### Your task
Copy each line in which the string "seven" occurs.

Dataset items:
※

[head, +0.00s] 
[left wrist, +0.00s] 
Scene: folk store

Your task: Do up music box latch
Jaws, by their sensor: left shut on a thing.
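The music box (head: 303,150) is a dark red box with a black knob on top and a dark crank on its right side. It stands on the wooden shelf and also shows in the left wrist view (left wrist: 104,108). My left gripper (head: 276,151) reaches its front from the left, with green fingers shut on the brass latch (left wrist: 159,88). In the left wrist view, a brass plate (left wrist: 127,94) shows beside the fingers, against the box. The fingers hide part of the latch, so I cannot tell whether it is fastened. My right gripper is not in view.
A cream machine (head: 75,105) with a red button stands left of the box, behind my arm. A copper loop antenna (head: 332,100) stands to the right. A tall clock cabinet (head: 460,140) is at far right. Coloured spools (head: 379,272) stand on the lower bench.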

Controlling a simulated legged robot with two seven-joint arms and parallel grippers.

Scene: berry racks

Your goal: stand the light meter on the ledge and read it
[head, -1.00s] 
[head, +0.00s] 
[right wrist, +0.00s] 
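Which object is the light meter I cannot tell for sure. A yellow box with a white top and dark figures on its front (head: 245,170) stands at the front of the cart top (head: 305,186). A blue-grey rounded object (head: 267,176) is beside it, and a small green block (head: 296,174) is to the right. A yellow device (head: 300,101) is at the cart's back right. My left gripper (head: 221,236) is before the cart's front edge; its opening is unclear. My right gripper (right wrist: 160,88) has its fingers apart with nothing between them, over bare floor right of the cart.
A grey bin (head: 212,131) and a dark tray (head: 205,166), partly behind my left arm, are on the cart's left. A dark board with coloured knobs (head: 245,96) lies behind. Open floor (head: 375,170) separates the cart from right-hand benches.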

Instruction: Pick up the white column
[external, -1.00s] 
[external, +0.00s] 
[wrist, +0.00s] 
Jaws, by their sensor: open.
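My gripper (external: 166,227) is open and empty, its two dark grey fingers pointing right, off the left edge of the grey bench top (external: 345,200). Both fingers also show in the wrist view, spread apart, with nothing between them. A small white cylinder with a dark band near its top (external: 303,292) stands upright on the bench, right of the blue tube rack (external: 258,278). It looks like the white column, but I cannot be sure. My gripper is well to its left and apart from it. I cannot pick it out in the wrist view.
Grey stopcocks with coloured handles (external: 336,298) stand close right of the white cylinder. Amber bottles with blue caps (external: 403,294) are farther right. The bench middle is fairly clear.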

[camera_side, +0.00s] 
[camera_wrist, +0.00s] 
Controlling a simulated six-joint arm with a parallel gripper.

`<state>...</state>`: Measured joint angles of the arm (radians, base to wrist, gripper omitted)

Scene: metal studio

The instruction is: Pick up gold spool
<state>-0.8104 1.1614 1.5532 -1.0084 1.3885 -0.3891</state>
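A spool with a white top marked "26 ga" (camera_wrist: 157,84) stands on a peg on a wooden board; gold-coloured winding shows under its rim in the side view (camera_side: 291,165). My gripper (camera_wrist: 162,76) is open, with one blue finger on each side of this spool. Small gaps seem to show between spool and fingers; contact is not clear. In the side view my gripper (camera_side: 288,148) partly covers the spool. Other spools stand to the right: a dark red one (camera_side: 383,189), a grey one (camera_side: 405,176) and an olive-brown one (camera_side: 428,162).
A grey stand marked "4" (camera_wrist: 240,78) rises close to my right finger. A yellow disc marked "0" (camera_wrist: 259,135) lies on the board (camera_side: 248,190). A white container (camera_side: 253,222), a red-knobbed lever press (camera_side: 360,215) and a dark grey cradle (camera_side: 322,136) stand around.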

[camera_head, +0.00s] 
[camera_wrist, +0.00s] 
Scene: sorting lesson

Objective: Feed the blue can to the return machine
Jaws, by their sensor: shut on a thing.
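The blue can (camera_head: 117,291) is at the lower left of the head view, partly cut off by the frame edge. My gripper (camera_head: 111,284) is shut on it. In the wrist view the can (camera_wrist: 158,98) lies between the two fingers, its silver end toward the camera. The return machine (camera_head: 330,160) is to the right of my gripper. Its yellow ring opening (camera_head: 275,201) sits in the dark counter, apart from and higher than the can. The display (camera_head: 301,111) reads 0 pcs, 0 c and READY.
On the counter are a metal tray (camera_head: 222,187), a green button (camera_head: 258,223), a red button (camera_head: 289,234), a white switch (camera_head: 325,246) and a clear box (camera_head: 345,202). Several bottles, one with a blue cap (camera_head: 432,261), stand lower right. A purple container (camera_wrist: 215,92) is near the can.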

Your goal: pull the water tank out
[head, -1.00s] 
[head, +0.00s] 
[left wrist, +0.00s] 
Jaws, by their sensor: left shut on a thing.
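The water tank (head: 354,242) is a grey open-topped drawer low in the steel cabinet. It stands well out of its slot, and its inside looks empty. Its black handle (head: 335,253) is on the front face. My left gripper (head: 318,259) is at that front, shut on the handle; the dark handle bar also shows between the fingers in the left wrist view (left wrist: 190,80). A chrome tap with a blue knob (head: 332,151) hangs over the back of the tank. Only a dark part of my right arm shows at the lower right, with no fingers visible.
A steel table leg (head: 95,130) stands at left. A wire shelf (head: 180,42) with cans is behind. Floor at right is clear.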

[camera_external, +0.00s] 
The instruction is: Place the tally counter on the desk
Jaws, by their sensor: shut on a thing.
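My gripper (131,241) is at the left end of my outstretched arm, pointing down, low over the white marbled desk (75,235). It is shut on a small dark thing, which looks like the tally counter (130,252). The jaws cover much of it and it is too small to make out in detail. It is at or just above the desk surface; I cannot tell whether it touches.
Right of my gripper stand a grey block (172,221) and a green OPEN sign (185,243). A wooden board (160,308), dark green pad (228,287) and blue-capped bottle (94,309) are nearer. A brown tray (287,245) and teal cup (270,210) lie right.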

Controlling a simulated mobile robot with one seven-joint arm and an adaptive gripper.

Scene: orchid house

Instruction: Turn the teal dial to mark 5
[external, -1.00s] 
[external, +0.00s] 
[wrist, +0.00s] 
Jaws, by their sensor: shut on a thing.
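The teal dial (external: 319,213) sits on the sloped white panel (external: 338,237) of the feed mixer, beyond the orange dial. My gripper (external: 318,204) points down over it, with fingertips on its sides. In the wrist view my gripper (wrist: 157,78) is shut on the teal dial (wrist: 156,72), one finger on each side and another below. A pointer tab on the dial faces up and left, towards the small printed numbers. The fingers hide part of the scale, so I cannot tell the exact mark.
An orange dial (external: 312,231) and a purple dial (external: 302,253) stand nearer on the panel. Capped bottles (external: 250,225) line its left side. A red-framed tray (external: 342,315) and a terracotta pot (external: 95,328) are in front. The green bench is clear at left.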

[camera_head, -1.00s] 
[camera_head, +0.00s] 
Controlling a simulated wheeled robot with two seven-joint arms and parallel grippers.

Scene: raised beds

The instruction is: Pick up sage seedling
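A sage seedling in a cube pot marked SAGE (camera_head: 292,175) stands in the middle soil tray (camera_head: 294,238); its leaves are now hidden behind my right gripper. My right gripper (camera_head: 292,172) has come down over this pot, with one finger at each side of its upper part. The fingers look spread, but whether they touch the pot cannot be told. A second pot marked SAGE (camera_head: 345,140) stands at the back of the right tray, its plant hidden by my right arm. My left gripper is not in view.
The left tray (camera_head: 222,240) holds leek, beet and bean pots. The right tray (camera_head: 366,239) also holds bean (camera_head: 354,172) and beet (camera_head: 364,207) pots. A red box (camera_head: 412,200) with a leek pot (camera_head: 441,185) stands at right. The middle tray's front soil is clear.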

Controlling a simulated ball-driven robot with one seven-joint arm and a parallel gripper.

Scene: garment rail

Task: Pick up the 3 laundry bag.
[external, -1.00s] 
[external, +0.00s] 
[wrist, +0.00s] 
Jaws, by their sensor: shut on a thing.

※

### Result
Controlling a simulated legged robot with two seven-joint arms and parallel grippers.
Controlling a simulated mobile robot with one seven-joint arm and an adaptive gripper.
Controlling a simulated wheeled robot with two seven-joint arms and parallel grippers.
Controlling a simulated ball-driven robot with one seven-joint arm and a parallel gripper.

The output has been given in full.